[EXERCISE PROMPT] In the listing below, locate the lines bearing the word "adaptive". Copy every one of them.

[DATA SUPPLIED]
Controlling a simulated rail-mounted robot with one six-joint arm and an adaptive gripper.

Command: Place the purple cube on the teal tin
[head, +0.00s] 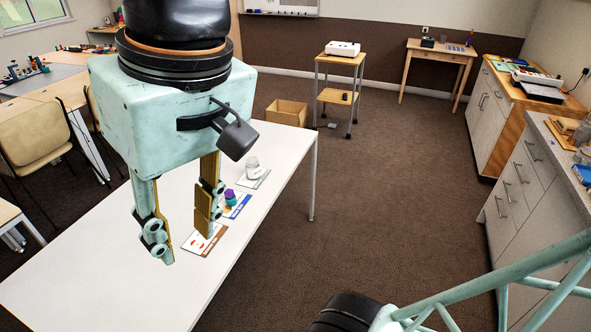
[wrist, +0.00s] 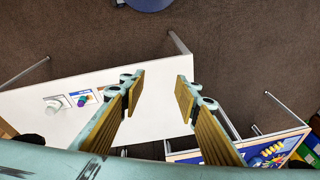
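My gripper (head: 188,248) is open and empty above the white table; in the wrist view (wrist: 160,92) its two fingers stand wide apart with nothing between them. A small purple cube (head: 229,193) and a teal tin (head: 231,201) are together on a blue-and-white card at the table's right side. The purple shows at the tin's upper edge in the head view; they are too small to tell surely whether it rests on top. In the wrist view the purple (wrist: 81,104) and teal patches touch, left of the fingers.
A clear jar (head: 252,168) stands on a grey card behind the tin. A brown-edged card (head: 204,240) lies in front, partly hidden by my finger. The white table (head: 70,270) is otherwise largely bare. A cardboard box (head: 287,113) and trolley (head: 338,95) stand beyond on the floor.

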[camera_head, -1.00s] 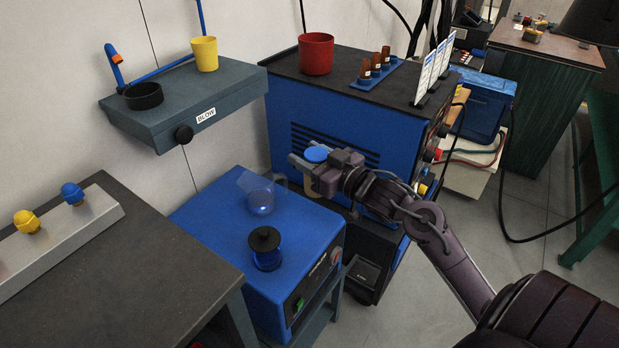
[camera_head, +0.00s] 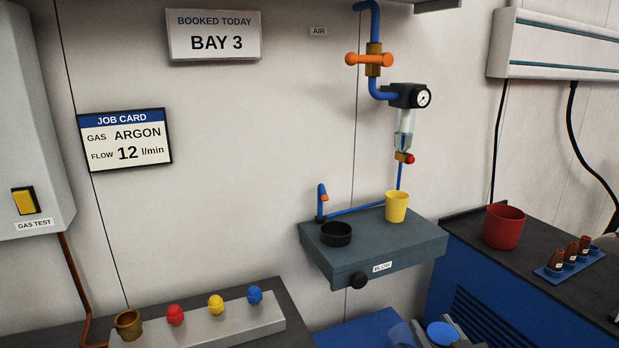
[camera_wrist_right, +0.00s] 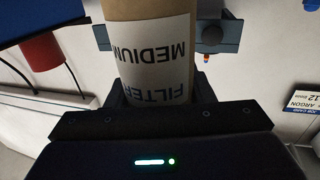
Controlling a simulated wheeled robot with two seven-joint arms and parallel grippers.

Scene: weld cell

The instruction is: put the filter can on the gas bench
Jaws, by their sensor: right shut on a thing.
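The filter can is a tan cylinder (camera_wrist_right: 150,25) with a white label reading FILTER MEDIUM, upside down in the right wrist view. In the head view only its blue lid (camera_head: 441,333) shows at the bottom edge. My right gripper (camera_head: 456,335) is shut on the can; its jaws (camera_wrist_right: 155,88) flank the can in the wrist view. A dark-topped bench (camera_head: 292,300) at lower left, near a box marked GAS TEST (camera_head: 25,150), appears to be the gas bench; its front is cut off. My left gripper is out of view.
A grey rail with red, yellow and blue knobs (camera_head: 215,305) and a brass cup (camera_head: 128,325) occupy the bench. A BLOW shelf (camera_head: 370,245) with a yellow cup (camera_head: 397,206) juts from the wall. A blue cabinet (camera_head: 350,335) stands below it.

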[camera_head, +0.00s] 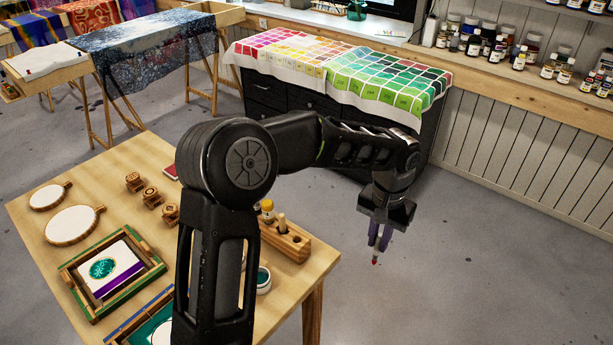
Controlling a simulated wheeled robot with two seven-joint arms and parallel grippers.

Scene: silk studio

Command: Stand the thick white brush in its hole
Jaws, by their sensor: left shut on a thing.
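My left gripper (379,236) is past the table's right edge, above the grey floor, with its fingers pointing down. It is shut on a slim thing with a red tip (375,262) that shows below the fingers. The fingers hide most of it, so I cannot tell whether it is the thick white brush. The wooden holder block (292,243) lies at the table's right edge, to the left of the gripper and apart from it. A pale wooden peg or handle (282,222) stands up from the block. My arm hides the block's left part. My right gripper is not in view.
The wooden table (130,170) carries hoops, carved stamps (151,195), a framed print (108,268) and a small pot (263,279). A yellow-topped item (267,206) is beside my arm. A dark cabinet with colour charts (345,70) stands behind. Floor to the right is clear.

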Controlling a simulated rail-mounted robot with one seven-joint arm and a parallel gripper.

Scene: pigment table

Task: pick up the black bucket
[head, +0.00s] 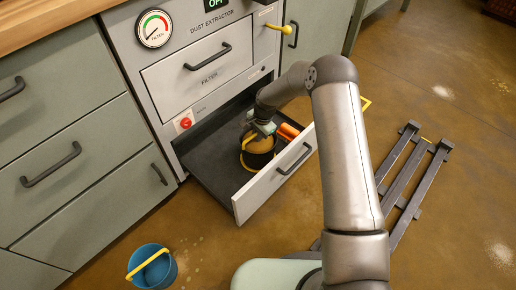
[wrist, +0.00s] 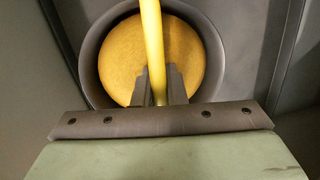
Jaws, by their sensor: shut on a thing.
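The black bucket (head: 259,156) stands in the open bottom drawer of the dust extractor. It has a yellow handle and holds yellow-orange powder or a yellow-orange inside. In the wrist view the dark rim of the bucket (wrist: 91,62) surrounds the yellow contents (wrist: 120,55). Its yellow handle (wrist: 151,40) runs down between my fingers. My gripper (head: 262,132) is over the bucket, and in the wrist view my gripper (wrist: 159,88) is shut on the handle. Whether the bucket is lifted off the drawer floor I cannot tell.
Orange cylinders (head: 289,130) lie beside the bucket in the drawer (head: 212,158). The drawer front (head: 275,178) stands up as a wall. A blue bucket (head: 153,268) with a yellow handle is on the floor at lower left. A dark rack (head: 408,180) lies at right.

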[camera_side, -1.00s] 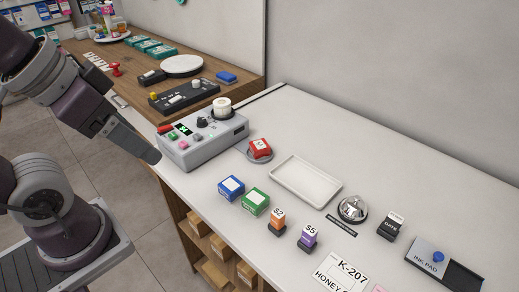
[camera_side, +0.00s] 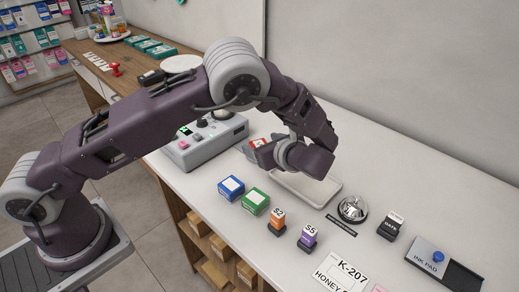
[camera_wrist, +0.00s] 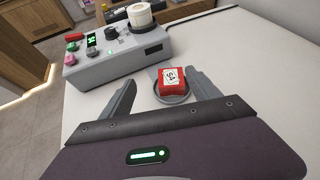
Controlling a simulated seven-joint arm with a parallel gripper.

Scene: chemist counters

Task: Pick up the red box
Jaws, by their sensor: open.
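The red box (camera_wrist: 171,82) carries a white label and sits on a small round grey dish (camera_wrist: 173,97) on the white counter. In the wrist view it lies ahead of my gripper (camera_wrist: 165,98), toward the right finger. My gripper is open and empty, with its two fingers spread apart. In the side view the red box (camera_side: 256,143) shows only in part beside my gripper (camera_side: 250,152), and my arm hides much of that area.
A grey control device (camera_side: 205,142) stands just left of the red box. A white tray (camera_side: 325,194) is partly behind my wrist.

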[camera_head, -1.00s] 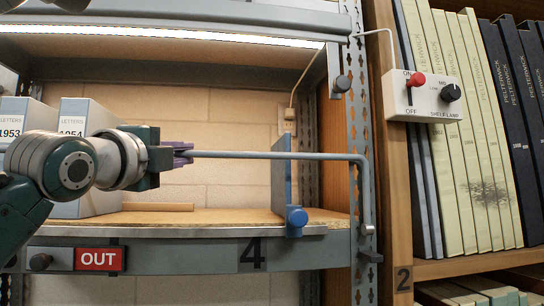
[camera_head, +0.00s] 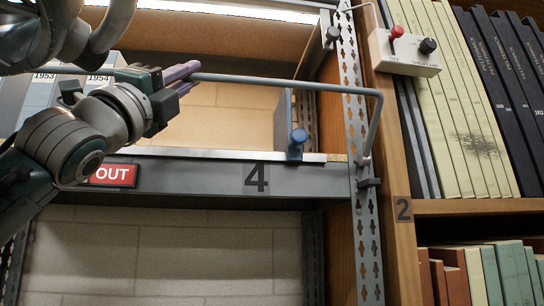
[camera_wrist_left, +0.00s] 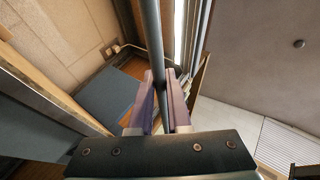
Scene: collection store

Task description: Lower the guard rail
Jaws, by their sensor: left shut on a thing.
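The guard rail (camera_head: 280,82) is a thin grey-blue bar across the front of the shelf bay, above the shelf edge. At its right end it bends down to a pivot on the slotted upright (camera_head: 364,160). My left gripper (camera_head: 188,78) has purple fingers and is shut around the rail, left of the bay's middle. In the left wrist view the rail (camera_wrist_left: 152,35) runs between the two purple fingers (camera_wrist_left: 160,78). The rail's left part is partly hidden behind my arm. My right gripper is not in view.
A blue upright plate with a knob (camera_head: 296,142) stands on the shelf behind the rail. The shelf edge (camera_head: 215,176) bears a 4 and a red OUT sign (camera_head: 110,175). Letter boxes (camera_head: 98,90) stand at left. A lamp switch box (camera_head: 404,52) is on the right post. Below the shelf is open.

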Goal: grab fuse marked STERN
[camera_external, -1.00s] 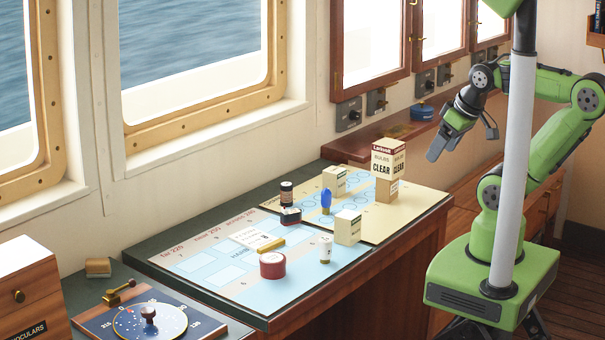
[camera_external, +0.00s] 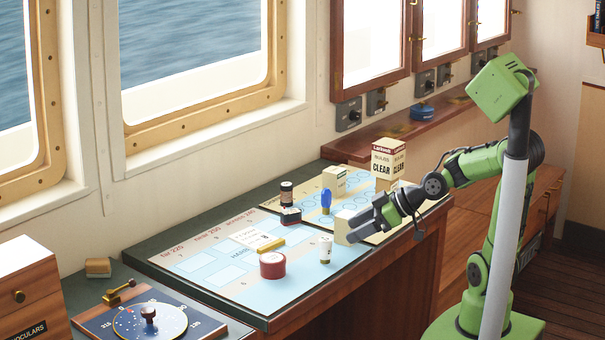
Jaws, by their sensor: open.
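No STERN marking can be read at this size. A small white cylinder with a light brown lower band (camera_external: 326,249), possibly a fuse, stands upright on the light blue chart sheet. A dark cylinder with a pale band (camera_external: 286,193) stands farther back; I cannot tell if it is a fuse. My gripper (camera_external: 359,229) is open, low over the right front of the chart table, to the right of the white cylinder. It is at a cream box (camera_external: 342,226) and hides part of it. I cannot tell whether it touches the box.
A red round tin (camera_external: 272,265), a yellow bar (camera_external: 270,245) and a blue-topped item (camera_external: 326,200) stand nearby. A cream box (camera_external: 334,181) and a tall box marked CLEAR (camera_external: 388,160) stand behind. The sheet's left part (camera_external: 200,267) is clear.

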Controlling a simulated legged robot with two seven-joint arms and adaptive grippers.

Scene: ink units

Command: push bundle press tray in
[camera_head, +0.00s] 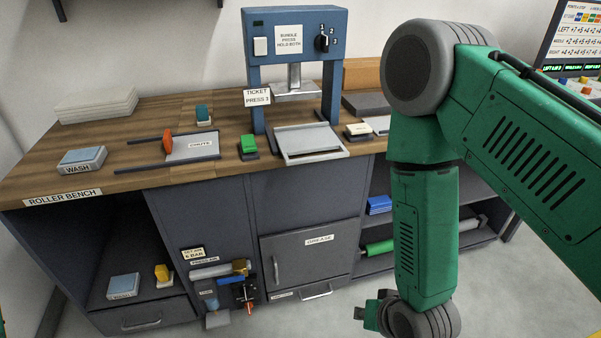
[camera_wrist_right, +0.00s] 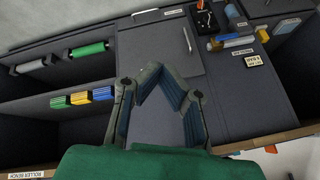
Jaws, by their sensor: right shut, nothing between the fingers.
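The bundle press (camera_head: 257,68) is a blue frame on the wooden bench, with a labelled head, a black knob and a metal ram. Its pale metal tray (camera_head: 308,141) sticks out forward of the posts, towards the bench's front edge, and looks empty. My right gripper (camera_head: 372,312) is low in front of the bench, well below and to the right of the tray, and partly hidden by my arm. In the right wrist view the gripper (camera_wrist_right: 160,70) is shut and empty, in front of the cabinet fronts. The tray does not show there. My left gripper is out of view.
A green block (camera_head: 248,145) stands left of the tray, and a chute (camera_head: 192,147) with an orange knob farther left. A small cream-topped block (camera_head: 358,131) stands right of it. Below are a grease door (camera_head: 312,250) and shelves with a green roller (camera_head: 379,247).

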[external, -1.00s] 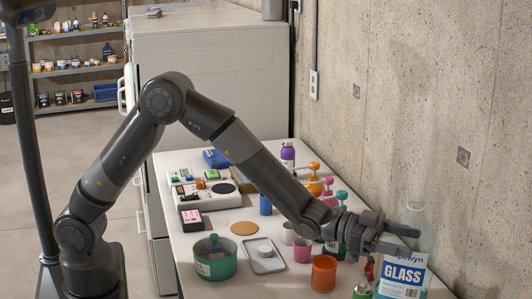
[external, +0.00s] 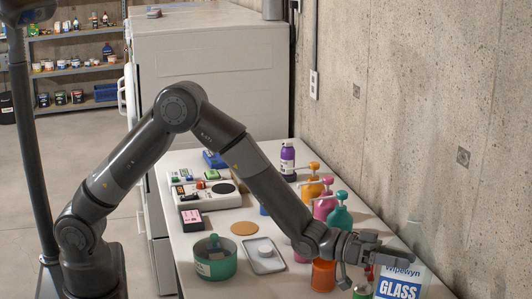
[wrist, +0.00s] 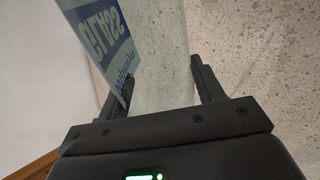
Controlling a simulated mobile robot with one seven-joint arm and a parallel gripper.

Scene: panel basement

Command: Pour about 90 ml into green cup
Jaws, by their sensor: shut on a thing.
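My gripper (external: 378,256) is shut on a clear bottle (external: 416,238) with a white and blue "Wipewyn GLASS" label (external: 400,287), at the near right of the table. In the wrist view its translucent body (wrist: 160,85) lies between the two fingers, with the label (wrist: 100,45) at upper left. The bottle's bottom is outside the external frame. A small green item (external: 362,291) with a red top stands below the gripper, partly hidden; I cannot tell whether it is a cup. A teal-green round tub (external: 216,265) stands at the left front of the table. No liquid stream shows.
Orange, pink and green pump bottles (external: 340,216) stand along the wall side. A grey tray (external: 265,265) and a tan round mat (external: 244,228) lie further left. The concrete wall is close at right.

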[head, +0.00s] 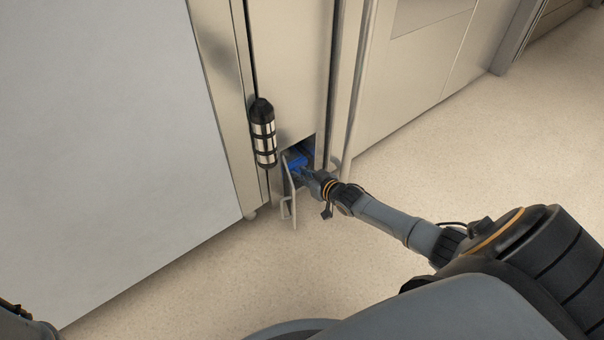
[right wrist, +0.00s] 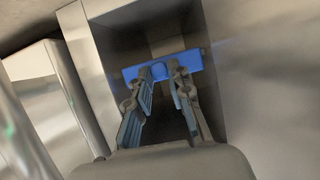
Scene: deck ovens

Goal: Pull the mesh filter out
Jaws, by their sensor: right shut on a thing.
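The mesh filter shows as a blue piece (head: 296,161) inside a square opening low in the metal oven front. In the right wrist view its blue front (right wrist: 196,62) spans the recess, with a rounded blue tab in its middle. My right gripper (right wrist: 162,76) reaches into the opening, and its two fingers are shut on this tab. In the head view the right gripper (head: 304,172) is small and partly hidden at the opening. The rest of the filter, deeper in the recess, is hidden.
A small metal flap (head: 290,190) stands open at the left of the opening. A vertical metal bar (head: 357,90) runs to the right. The pale floor (head: 400,175) in front is clear.

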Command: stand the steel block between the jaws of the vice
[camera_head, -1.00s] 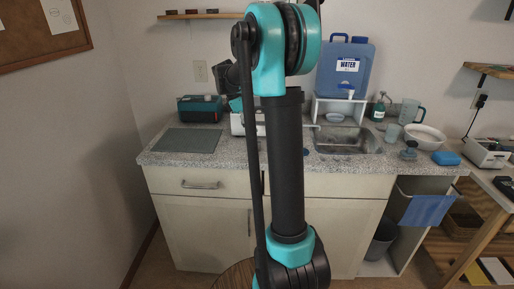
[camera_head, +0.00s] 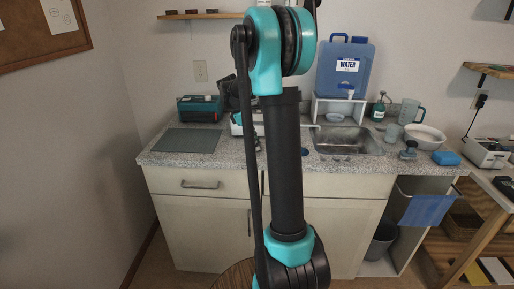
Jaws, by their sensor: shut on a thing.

[TASK RESULT]
Controlling a simulated rail-mounted robot with one six-joint arm and an adaptive gripper.
Controlling a simulated legged robot with two seven-joint arms and adaptive grippers.

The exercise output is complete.